** Instructions for the task **
Using the data below, return the stretch from the line that contains "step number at" through the line that contains "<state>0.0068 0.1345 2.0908", both included, exactly as it stands and nothing beyond it.

** Extracted entries **
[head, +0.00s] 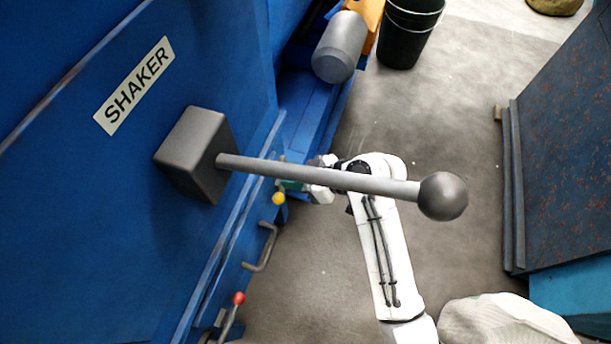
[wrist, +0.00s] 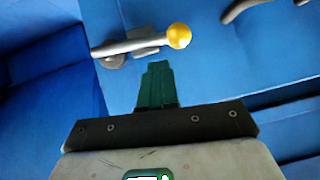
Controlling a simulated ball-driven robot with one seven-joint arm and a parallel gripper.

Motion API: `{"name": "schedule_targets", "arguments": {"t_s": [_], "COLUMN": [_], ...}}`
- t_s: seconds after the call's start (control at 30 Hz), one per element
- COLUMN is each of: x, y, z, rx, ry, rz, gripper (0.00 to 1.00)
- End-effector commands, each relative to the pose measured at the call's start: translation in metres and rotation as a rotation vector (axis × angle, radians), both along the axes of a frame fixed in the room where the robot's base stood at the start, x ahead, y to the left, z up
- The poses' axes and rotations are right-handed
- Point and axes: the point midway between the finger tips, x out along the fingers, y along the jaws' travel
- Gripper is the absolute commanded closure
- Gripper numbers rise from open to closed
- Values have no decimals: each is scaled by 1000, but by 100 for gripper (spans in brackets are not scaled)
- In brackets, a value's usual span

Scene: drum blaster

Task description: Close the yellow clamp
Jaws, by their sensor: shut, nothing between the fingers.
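The yellow clamp shows in the wrist view as a grey metal lever with a yellow ball knob (wrist: 179,36) on its right end, set against the blue machine. Its pivot is at the left end. In the head view the yellow knob (head: 278,198) shows on the machine's side, below the big grey lever. My gripper's green fingers (wrist: 156,86) are shut and empty, just below the clamp lever in the wrist view. I cannot tell whether they touch it. In the head view my gripper (head: 291,186) is beside the knob, partly hidden behind the grey lever.
A large grey lever (head: 320,176) with a ball end sticks out from the blue shaker machine (head: 110,210) across the view. A bent handle (head: 263,248) and a red-knobbed lever (head: 238,299) are lower on the machine. A black bucket (head: 405,35) stands behind. Open floor lies right of my arm.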

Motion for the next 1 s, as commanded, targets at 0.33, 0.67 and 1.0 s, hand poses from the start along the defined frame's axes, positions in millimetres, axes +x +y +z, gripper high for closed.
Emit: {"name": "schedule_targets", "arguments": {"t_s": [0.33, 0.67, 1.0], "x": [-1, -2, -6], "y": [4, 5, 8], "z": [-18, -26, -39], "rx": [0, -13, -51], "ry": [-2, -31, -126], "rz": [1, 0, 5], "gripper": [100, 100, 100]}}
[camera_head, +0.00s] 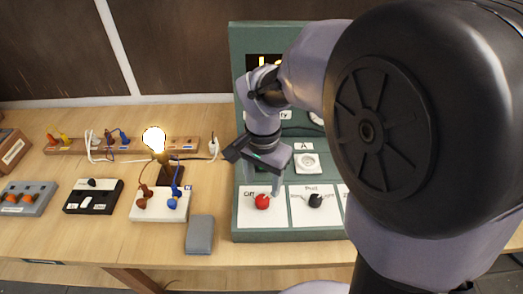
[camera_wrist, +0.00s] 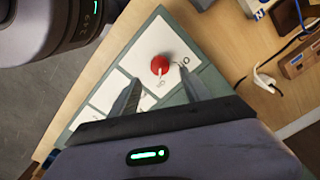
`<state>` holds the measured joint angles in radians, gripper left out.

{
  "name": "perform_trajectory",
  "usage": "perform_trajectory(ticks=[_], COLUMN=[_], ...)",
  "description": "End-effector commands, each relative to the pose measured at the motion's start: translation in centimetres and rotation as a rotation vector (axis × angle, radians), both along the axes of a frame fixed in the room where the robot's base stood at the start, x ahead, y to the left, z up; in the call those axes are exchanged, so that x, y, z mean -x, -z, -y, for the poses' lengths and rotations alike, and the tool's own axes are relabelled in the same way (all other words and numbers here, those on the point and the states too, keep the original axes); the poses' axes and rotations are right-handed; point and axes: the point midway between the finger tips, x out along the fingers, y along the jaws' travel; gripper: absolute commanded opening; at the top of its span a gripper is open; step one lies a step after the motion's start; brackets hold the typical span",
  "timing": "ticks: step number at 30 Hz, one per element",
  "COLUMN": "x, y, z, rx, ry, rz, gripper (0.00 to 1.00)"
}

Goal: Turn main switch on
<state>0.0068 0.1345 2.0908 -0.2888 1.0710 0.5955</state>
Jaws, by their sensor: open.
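The red knob (camera_head: 262,201) sits on a white label plate at the lower left of the green panel. "Off" is printed up and left of it in the head view. The knob also shows in the wrist view (camera_wrist: 160,65), with a light pointer line on it; I cannot tell surely which label it points at. My gripper (camera_head: 262,180) is open, just above the knob and pointing down. In the wrist view the fingertips (camera_wrist: 160,79) lie on either side of the knob, apart from it, with nothing between them.
A black knob (camera_head: 315,200) is on the plate to the right. A white round socket (camera_head: 308,163) is above it. A lit bulb (camera_head: 154,139), a grey block (camera_head: 200,235), a black switch box (camera_head: 93,196) and a power strip (camera_head: 180,143) are on the wooden table to the left.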

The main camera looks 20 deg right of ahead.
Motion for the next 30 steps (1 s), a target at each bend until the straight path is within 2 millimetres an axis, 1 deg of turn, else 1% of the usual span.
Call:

** Complete answer **
  "timing": "ticks: step number at 30 Hz, one per element",
  "COLUMN": "x, y, z, rx, ry, rz, gripper (0.00 to 1.00)"
}

Goal: Turn main switch on
<state>0.0068 0.1345 2.0908 -0.2888 1.0710 0.5955</state>

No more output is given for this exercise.